PROBLEM STATEMENT.
Copy each line in which the string "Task" occurs.

DATA PROVIDED.
==========

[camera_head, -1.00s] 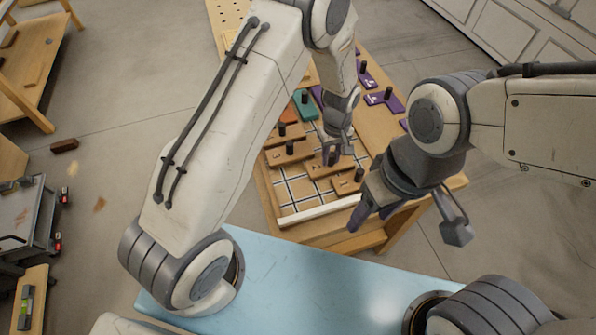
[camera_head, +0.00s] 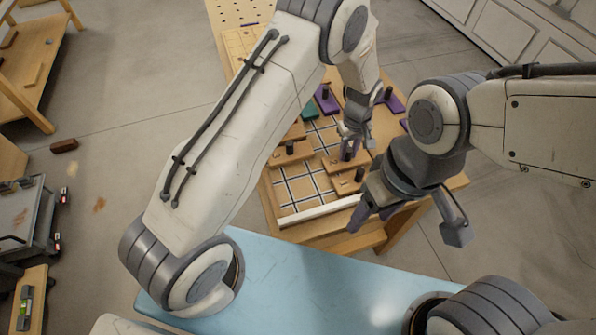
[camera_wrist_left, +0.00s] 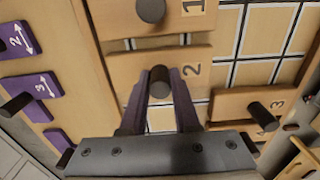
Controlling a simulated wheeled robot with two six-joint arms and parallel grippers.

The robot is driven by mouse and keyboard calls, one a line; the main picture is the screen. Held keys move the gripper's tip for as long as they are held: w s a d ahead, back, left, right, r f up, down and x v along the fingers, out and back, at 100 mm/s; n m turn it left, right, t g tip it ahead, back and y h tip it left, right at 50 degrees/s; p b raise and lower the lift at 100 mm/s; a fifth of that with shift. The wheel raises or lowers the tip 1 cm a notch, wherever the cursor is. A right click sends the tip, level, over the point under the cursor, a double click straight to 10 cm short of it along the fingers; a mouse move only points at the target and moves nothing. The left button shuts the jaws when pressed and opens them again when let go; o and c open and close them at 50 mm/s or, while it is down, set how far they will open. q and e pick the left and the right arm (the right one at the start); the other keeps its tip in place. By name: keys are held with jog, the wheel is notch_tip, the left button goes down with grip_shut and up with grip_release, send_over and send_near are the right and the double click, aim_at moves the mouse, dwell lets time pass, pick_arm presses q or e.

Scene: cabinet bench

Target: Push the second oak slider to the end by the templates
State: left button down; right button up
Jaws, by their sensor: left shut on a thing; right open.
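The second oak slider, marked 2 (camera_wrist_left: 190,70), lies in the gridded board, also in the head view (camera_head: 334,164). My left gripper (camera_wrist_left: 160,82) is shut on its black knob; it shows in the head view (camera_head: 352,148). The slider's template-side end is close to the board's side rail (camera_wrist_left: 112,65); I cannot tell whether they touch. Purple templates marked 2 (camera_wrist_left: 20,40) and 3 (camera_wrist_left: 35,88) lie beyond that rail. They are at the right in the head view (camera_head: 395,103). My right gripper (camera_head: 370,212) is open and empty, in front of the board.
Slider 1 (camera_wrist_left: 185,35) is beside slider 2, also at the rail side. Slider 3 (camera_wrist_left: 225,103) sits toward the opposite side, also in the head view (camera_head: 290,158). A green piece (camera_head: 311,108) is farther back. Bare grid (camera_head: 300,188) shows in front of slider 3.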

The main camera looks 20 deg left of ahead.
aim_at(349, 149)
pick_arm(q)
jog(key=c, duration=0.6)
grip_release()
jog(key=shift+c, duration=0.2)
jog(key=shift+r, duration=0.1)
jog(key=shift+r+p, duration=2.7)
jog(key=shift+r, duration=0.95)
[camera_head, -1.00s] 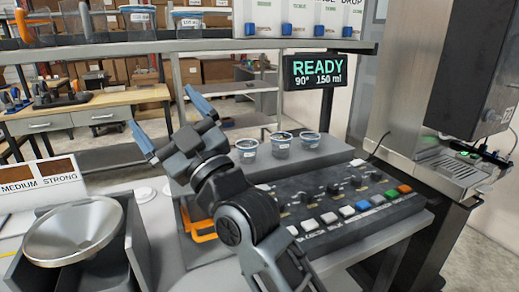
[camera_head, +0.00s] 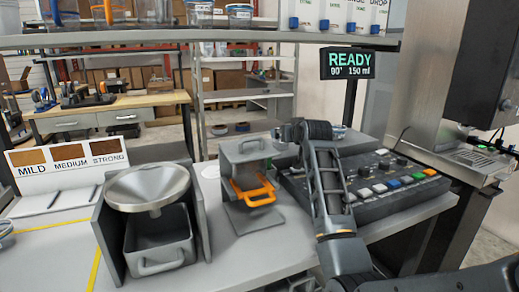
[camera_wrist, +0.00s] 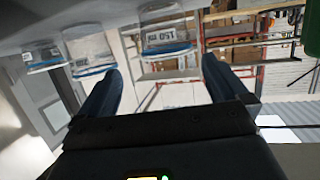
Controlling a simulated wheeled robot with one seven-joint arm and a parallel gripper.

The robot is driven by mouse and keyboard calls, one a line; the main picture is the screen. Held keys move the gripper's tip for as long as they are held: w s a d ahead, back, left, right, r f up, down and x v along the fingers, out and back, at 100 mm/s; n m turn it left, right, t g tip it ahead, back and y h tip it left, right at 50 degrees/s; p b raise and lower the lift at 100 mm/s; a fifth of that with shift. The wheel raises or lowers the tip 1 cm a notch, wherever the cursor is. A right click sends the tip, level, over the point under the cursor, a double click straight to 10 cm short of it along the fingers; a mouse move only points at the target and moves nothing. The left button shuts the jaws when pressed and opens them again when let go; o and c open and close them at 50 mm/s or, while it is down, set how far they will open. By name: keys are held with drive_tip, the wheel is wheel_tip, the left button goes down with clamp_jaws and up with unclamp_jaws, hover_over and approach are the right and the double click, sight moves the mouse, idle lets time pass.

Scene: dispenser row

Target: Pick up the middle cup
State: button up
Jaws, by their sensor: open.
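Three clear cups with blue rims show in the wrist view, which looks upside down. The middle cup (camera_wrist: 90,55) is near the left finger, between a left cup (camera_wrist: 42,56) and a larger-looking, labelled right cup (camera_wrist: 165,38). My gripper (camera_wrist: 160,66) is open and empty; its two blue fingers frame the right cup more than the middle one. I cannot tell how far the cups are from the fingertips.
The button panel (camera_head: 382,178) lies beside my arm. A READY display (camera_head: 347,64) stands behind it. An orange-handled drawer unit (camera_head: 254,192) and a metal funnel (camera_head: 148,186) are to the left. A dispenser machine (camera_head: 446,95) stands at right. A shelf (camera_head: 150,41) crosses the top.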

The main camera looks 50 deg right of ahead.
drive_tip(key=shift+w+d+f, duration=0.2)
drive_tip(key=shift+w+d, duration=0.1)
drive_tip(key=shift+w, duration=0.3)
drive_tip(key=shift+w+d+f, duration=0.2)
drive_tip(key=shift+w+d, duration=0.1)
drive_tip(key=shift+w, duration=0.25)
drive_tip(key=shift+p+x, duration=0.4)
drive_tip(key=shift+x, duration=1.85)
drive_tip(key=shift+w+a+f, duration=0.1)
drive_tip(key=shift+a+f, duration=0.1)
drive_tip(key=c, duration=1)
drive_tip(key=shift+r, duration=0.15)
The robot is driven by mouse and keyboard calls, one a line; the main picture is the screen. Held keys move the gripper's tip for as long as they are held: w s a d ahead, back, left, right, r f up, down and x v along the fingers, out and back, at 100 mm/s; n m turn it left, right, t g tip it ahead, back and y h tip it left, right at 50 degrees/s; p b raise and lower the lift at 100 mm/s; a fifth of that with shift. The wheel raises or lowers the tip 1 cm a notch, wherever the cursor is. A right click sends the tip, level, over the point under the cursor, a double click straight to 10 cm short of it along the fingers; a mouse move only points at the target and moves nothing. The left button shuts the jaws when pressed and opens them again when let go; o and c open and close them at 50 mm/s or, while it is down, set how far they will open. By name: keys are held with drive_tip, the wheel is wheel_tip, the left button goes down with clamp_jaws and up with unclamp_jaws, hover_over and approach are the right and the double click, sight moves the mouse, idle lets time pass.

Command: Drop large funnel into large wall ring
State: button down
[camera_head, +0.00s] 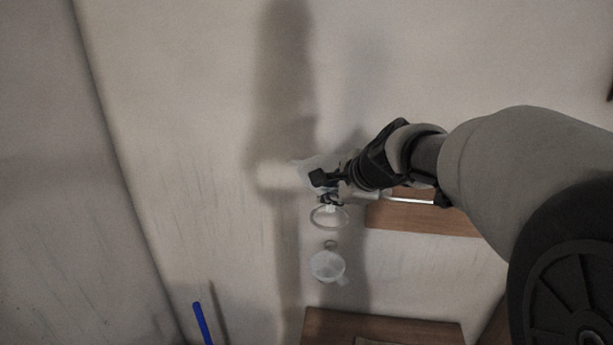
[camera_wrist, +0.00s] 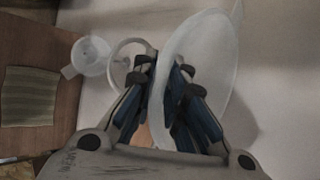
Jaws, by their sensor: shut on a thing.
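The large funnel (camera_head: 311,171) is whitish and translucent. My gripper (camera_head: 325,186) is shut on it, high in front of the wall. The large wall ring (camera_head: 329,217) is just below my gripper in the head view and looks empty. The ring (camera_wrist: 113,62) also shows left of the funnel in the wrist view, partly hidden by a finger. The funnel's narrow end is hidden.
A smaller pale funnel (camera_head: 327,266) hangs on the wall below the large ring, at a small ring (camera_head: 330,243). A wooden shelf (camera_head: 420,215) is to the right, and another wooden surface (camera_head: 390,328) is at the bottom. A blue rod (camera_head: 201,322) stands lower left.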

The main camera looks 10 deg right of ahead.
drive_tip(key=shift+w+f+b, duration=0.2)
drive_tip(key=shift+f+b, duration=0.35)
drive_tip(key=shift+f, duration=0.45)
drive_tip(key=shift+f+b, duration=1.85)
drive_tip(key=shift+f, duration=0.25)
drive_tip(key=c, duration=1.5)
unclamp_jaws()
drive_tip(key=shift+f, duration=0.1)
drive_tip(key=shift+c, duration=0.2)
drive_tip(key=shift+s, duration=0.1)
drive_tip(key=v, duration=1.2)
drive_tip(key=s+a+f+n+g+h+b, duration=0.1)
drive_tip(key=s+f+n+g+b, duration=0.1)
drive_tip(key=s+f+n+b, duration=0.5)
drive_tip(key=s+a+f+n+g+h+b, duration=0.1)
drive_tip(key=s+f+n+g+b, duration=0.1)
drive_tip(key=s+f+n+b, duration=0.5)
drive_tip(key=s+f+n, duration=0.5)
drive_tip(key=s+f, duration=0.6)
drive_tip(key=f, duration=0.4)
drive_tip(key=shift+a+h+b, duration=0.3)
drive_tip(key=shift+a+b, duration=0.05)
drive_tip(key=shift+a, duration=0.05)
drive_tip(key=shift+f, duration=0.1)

==========

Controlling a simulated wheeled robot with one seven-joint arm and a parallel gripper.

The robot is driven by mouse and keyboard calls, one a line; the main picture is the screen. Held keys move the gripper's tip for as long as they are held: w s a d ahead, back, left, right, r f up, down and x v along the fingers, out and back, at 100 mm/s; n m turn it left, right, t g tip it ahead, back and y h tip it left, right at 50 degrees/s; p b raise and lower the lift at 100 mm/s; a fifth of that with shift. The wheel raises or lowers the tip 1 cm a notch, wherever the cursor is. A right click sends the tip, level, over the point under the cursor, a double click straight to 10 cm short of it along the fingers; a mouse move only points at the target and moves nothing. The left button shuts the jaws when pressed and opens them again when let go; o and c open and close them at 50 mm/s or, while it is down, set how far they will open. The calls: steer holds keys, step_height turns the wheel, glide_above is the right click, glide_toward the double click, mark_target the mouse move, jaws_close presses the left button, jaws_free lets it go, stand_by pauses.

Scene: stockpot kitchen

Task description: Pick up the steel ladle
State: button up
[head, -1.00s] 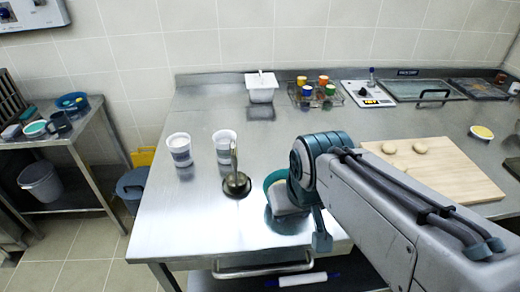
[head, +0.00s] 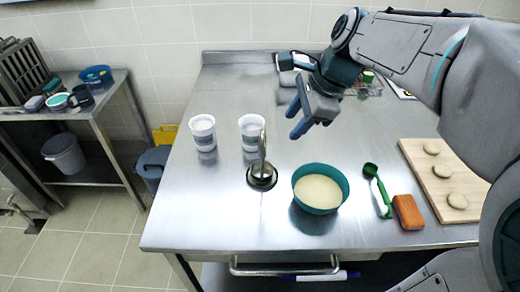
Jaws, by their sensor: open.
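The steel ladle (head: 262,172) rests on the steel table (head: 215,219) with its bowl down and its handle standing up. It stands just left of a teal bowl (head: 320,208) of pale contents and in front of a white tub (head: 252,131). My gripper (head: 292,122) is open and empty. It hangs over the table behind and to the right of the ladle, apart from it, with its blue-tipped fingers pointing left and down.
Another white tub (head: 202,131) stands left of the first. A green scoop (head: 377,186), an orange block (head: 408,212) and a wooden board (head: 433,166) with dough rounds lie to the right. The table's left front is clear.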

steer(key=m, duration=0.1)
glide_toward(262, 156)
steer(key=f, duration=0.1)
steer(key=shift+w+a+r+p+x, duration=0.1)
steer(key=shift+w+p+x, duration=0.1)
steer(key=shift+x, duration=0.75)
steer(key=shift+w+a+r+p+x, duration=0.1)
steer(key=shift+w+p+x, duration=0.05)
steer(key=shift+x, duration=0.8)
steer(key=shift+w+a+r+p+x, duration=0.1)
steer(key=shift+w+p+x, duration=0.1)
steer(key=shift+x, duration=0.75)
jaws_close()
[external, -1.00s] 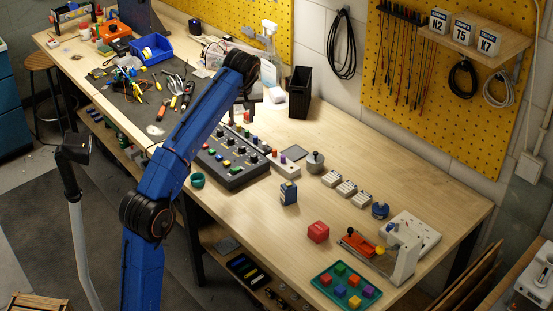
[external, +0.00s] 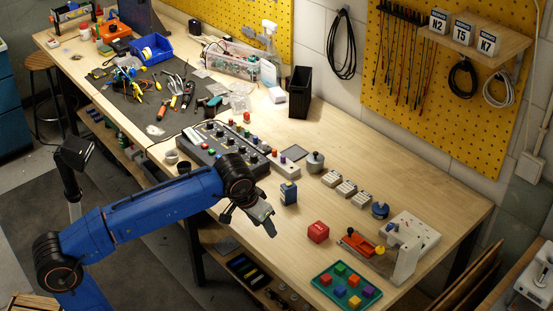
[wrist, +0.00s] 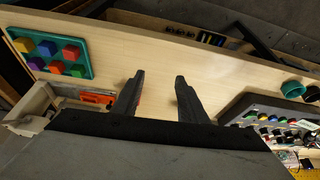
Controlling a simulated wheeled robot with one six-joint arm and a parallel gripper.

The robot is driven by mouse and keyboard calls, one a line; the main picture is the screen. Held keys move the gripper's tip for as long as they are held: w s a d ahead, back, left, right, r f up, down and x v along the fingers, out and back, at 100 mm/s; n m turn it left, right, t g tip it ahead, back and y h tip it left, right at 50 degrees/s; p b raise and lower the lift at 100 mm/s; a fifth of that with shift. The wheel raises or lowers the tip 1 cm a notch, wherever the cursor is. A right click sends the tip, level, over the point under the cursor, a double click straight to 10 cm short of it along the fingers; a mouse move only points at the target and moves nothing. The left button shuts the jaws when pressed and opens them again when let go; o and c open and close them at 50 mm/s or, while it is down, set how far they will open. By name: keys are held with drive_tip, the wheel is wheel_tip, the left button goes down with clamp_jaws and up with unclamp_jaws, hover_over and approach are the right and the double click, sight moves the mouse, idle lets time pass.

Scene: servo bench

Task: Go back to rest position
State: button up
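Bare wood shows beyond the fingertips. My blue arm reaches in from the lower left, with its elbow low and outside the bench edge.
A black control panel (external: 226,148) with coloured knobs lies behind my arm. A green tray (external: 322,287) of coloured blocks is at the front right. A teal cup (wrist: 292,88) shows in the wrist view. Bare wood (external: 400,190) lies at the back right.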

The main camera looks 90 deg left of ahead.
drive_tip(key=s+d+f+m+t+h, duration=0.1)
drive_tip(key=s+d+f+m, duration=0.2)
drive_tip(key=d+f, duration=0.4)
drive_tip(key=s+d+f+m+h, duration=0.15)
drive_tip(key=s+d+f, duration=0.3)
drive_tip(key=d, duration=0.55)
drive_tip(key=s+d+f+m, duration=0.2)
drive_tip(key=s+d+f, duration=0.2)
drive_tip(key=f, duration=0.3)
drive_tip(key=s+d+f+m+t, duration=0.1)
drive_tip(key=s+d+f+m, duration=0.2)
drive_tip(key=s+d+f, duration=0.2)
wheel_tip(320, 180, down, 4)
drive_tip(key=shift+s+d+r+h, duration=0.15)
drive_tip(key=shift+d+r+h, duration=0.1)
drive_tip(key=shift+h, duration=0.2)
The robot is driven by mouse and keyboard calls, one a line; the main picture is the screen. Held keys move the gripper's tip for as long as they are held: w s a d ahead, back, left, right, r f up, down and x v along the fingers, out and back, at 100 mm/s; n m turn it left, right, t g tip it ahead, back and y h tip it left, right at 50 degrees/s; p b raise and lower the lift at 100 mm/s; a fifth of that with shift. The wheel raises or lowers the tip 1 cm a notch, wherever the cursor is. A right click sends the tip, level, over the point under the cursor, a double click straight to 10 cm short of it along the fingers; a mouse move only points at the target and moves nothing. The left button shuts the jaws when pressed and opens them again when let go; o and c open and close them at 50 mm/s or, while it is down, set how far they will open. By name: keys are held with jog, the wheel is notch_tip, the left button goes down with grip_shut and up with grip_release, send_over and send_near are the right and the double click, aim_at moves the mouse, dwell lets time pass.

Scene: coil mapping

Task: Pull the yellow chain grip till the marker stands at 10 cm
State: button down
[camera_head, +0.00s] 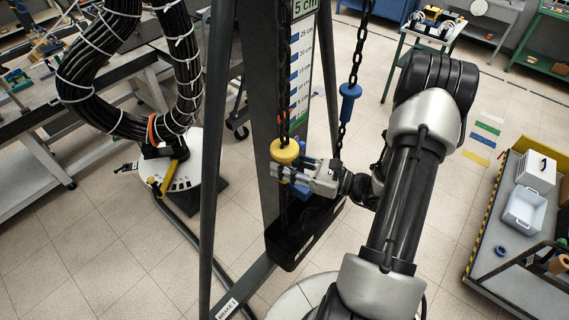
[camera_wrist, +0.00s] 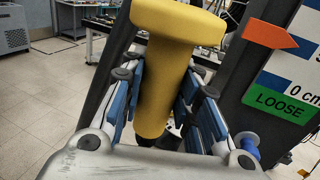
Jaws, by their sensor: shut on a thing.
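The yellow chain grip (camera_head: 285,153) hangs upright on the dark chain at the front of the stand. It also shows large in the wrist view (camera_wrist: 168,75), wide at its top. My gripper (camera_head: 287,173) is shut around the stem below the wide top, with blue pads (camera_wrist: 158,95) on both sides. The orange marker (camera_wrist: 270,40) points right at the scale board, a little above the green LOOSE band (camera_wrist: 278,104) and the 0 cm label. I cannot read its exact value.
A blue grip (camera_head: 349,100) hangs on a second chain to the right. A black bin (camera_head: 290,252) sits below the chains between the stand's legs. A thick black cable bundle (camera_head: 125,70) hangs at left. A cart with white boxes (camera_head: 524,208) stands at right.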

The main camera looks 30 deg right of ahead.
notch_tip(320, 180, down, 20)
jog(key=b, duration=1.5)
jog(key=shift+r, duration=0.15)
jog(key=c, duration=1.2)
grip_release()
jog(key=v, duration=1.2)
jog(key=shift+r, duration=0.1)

==========

RIGHT ANSWER.
Task description: Pick up the steel ladle
Task: Go back to rest position
Task: Pull the yellow chain grip till the marker stands at 10 cm

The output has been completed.